Enable Lockbox and Key Rotation
urn:js:virtue:aspire:proposal:4.1
TL;DR
This proposal looks at how to move away from SHA256 towards HMAC SHA256, and then how we can enable key rotation for Lockbox hashed values.
Rational
The Lockbox capability provides a library to perform HMAC SHA256 hashing, using AWS Secrets Manager as a key store. With ASPIRe we need to move away from SHA256 to an HMAC SHA256 which will necessitate a full re-hash of our data. This proposal looks at how this can be achieved but also how we can enable key rotation for Lockbox hashed values.
Why rotate
Rotating keys is considered best practice to perform on a regular basis, but also essential should keys become compromised. Should a Lockbox key become known then we will still be protected by SHA256 but this then puts us in a non-compliant position given the need to move to HMAC.
Governance have not stipulated rotation as a requirement, but when asked were very much in favour of it as it further improves our security stance.
Modelling standard
Moving to Lockbox can be achieved by adding a new column onto affected objects, changing our code and then perform a historic update before moving across to join using the new values. The historic fix can be performed using encrypted PII values (decrypt and hash), or with temporary rainbow tables build to convert existing SHA256 to a HMAC SHA256.

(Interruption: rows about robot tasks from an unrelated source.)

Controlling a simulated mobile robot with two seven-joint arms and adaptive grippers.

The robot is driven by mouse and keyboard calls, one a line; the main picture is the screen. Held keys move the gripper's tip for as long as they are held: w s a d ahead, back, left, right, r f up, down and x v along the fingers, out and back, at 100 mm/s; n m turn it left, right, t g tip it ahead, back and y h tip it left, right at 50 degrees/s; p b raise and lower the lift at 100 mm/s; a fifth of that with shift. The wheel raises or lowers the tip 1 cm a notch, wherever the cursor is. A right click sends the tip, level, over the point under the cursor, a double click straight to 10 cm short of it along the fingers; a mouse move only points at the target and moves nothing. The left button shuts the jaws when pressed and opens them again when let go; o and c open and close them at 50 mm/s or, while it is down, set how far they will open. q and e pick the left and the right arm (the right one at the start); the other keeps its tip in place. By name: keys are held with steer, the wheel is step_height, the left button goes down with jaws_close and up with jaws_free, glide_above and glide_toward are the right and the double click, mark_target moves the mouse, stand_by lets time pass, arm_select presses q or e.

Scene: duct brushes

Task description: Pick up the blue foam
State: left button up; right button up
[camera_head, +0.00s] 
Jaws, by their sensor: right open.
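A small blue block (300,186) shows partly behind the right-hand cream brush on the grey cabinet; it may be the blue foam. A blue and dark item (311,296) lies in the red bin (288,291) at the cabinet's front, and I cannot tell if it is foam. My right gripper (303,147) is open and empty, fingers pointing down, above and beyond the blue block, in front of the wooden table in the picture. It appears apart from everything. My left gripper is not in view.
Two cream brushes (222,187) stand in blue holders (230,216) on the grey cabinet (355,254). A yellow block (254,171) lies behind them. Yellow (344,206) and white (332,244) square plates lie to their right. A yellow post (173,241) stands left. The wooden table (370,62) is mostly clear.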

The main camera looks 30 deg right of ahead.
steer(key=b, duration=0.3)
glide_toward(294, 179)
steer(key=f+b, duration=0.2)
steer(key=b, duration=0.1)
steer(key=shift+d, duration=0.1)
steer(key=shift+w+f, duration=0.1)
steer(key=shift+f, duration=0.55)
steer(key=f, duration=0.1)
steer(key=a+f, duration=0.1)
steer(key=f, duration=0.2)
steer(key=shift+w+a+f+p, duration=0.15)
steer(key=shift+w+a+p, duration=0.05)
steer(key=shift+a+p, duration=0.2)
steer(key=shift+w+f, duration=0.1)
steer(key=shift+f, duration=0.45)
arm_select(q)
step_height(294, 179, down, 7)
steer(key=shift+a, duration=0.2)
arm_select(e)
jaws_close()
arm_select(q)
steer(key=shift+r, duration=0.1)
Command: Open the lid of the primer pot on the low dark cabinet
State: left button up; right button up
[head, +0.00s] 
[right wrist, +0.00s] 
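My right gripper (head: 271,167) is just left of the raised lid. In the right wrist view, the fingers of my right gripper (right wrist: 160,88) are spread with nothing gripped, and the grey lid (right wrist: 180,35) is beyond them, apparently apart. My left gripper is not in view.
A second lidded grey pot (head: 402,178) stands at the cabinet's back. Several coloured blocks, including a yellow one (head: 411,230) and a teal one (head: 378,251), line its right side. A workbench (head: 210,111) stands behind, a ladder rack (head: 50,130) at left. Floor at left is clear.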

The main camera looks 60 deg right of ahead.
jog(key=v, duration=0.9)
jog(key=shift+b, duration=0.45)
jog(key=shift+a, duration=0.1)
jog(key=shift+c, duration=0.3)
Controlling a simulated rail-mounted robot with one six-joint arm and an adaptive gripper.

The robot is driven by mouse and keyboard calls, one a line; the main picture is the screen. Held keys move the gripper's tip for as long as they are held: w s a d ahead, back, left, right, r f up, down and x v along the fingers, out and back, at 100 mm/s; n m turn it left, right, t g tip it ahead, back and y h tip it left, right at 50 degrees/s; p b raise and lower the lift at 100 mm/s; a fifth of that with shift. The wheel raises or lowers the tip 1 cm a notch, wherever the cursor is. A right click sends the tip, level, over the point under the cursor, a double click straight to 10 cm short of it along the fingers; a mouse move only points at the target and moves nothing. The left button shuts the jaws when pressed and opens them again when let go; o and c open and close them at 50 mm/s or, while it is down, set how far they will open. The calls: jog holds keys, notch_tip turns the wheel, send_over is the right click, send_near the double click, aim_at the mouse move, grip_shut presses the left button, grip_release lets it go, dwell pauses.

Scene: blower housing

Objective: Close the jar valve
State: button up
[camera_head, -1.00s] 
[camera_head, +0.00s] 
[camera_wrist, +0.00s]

What this approach does not provide however is the ability to rotate Lockbox keys and perform a re-hash in an agile way. To achieve this we can consider holding the plaintext ID value (generally classfied as PII) in the same ADW object as the hashed version. Column masking facilitated by Barbossa will protect the ID value and we can then re-hash using an updated key and appropriate role through a simple UPDATE statement across the object. Using lineage or other reference data we can then co-ordinate the update across all affected objects by data item. This will then create minimal downtime for consumers and rotation can be controlled at a data item level (i.e. why re-hash GOL ID if only the Nectar ID key has been compromised).
.png)
The proposed modelling standard is therefore that where we have a hashed value in an object for the purposes of joining datasets, we also have the original unhashed value in the same object. This original value will be classified as PII (PII-Customer, PII-Colleague) in Munin so it will be protected using Barbossa with column level masking.
Implementation
If approved the plan to implement Lockbox will look something like this.
- Identify all ADW objects that hold hashed values, and which data item was used - record the following as reference data:
- Table Name (DB.Schema.Object)
- Original Data Item reference (i.e. GOLID)
- New Hashed column name - this will be in addition to the existing column holding the hash and will be the one remaining
- Plaintext value column name (proposed)
- Lockbox Key reference
- For each data item (i.e. GOL ID) add a new column to each object for the original plaintext value and the new hashed column
- The new hash column may be numeric based on ongoing work for performance improvements
- Update Munin to classify the plaintext value column as PII-Customer or PII-Colleague and run Barbossa to apply a column level mask
- Amend ETL code to
- Populate the plaintext value column going forward - this may require an adjustment of the data pipeline to deliver the plaintext value into staging
- Lockbox hash the plaintext value into the new hash column going forward
- Perform a historic update of the plaintext value column using appropriate means (one-time exercise)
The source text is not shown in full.